Repeat the lines of the listing below exactly, starting at the line that contains "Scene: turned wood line" and running through the last line, both included, and only those.

________

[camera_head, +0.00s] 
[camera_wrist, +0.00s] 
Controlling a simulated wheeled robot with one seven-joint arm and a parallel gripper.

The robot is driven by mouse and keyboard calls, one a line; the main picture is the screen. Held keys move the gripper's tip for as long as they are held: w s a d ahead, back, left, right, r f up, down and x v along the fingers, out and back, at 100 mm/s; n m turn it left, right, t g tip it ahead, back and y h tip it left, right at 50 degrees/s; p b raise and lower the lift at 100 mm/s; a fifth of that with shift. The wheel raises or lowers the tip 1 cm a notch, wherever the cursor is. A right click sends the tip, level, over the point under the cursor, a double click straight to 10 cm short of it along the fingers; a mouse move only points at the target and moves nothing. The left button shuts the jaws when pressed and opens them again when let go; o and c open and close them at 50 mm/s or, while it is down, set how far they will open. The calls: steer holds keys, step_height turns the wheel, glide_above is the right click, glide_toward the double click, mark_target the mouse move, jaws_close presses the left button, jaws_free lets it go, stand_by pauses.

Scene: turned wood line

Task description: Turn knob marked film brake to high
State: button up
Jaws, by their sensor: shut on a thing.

________

» Result:
Scene: turned wood line

Task description: Turn knob marked film brake to high
State: button up
Jaws, by their sensor: shut on a thing.

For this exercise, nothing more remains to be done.